BEGIN DATA RECORDS

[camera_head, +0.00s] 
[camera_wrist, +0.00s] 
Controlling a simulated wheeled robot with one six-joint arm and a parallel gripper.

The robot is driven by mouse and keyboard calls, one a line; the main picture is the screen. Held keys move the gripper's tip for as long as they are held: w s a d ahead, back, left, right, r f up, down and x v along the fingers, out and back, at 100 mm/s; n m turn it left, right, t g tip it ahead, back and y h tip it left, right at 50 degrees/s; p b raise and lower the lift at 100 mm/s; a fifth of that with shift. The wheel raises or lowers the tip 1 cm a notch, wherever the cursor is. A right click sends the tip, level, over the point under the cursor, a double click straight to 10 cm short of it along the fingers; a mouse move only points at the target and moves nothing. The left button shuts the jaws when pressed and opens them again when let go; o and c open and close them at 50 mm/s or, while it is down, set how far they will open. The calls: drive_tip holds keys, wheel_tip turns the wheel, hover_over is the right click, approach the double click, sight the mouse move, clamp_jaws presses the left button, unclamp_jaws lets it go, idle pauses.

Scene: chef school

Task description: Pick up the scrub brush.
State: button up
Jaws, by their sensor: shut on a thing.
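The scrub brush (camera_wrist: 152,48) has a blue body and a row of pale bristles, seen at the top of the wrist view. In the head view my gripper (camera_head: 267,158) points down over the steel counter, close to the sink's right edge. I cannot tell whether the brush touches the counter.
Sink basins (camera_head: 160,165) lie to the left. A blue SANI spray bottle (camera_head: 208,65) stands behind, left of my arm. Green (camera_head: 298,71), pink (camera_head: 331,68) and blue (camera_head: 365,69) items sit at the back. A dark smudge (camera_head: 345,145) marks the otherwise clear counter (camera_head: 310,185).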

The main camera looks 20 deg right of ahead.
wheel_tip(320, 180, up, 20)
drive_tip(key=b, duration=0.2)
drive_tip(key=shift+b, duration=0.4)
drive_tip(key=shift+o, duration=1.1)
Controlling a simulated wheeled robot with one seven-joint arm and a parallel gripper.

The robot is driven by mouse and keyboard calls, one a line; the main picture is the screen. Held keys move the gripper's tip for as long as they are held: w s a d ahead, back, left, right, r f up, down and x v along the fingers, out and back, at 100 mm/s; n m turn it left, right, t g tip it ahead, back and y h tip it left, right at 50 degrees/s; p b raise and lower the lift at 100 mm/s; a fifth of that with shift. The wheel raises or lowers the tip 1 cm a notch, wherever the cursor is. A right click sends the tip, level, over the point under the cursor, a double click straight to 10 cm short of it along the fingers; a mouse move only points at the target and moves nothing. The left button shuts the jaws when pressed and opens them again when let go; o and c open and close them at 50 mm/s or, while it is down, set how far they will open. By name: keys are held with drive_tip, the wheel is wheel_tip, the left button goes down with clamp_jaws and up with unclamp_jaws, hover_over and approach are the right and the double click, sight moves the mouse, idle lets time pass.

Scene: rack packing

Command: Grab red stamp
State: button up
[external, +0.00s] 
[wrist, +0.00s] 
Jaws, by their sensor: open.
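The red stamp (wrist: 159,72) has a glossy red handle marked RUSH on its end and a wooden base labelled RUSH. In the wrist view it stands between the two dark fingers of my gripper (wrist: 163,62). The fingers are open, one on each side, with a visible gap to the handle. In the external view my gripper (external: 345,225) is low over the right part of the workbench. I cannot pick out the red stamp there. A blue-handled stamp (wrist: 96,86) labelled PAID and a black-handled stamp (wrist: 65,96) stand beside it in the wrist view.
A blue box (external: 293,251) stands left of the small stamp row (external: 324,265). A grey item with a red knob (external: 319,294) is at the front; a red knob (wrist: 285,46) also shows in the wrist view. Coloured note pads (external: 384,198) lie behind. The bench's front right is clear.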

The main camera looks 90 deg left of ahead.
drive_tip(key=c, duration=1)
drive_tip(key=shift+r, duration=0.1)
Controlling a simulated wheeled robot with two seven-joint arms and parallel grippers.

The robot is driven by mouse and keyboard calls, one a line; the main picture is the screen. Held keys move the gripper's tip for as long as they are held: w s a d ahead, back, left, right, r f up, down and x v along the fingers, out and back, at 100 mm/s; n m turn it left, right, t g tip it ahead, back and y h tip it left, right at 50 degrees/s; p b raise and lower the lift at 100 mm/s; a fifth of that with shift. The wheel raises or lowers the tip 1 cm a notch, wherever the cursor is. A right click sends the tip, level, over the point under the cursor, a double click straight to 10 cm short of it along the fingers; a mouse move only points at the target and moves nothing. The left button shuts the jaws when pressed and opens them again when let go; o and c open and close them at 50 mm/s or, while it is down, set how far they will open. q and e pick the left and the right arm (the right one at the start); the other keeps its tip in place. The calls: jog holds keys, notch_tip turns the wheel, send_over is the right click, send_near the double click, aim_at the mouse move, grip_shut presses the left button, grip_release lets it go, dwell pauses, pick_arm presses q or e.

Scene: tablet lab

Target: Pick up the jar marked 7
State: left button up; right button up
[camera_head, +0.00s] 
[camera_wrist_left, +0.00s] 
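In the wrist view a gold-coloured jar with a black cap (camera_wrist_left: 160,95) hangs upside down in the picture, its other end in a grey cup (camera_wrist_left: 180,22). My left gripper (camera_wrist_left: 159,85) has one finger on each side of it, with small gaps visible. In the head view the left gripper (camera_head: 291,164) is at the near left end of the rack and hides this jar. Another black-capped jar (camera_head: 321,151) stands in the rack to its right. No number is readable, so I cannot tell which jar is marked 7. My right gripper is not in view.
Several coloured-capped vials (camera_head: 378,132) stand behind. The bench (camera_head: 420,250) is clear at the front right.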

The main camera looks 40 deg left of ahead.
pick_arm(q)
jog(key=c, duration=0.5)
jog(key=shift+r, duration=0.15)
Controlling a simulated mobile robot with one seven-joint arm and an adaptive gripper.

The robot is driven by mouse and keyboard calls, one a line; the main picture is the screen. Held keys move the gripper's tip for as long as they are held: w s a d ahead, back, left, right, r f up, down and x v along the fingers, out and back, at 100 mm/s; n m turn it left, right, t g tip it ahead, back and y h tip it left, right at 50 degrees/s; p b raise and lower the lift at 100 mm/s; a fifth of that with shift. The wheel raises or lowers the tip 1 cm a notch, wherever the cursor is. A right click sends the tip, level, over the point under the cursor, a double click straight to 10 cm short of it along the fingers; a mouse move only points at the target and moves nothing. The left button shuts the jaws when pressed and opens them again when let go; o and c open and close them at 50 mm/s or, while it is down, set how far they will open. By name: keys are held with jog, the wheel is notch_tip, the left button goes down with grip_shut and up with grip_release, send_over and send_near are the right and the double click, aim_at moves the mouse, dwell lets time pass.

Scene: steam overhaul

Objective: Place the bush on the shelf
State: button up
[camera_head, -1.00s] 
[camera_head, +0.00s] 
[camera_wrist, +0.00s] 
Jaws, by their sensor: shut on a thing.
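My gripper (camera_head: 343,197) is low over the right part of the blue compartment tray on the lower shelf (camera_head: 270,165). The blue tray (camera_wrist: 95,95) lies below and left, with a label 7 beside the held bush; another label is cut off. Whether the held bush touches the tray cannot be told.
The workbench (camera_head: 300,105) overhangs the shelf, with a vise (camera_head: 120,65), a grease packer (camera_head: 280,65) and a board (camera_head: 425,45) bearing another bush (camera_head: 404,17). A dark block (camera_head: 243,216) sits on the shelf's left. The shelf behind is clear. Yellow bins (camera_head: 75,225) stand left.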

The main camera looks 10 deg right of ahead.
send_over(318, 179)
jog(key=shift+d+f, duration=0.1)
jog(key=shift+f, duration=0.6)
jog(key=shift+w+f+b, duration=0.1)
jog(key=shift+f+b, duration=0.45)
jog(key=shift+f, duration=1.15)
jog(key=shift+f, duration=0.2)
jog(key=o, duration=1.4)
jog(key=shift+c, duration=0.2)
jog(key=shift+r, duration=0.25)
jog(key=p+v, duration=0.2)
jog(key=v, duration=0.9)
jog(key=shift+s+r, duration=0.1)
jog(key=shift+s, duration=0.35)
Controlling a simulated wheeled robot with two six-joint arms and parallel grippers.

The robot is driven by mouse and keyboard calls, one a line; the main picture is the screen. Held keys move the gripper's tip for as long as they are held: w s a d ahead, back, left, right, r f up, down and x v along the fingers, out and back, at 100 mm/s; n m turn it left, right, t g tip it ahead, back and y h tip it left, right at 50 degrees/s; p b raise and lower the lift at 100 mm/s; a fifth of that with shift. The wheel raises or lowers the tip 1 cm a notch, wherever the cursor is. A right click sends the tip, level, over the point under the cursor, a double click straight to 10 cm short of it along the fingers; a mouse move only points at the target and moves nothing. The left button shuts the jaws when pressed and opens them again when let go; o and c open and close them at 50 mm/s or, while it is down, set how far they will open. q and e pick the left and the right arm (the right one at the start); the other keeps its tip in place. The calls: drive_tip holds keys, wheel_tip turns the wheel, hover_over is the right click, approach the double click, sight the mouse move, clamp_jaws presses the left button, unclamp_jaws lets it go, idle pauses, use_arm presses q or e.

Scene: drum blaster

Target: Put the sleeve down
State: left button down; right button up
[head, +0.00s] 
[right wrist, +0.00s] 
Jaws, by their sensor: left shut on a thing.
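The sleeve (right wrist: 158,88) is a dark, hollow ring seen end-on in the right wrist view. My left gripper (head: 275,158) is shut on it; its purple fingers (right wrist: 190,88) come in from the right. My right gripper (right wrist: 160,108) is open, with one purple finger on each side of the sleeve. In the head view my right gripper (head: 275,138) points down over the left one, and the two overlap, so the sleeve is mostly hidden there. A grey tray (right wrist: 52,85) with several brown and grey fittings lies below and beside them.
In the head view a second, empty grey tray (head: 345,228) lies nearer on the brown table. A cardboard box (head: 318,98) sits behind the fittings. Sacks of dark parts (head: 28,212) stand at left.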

END DATA RECORDS

EXERCISE GOAL: Copy out each line in the listing that has the word "Scene".

EXPECTED OUTPUT:
Scene: chef school
Scene: rack packing
Scene: tablet lab
Scene: steam overhaul
Scene: drum blaster

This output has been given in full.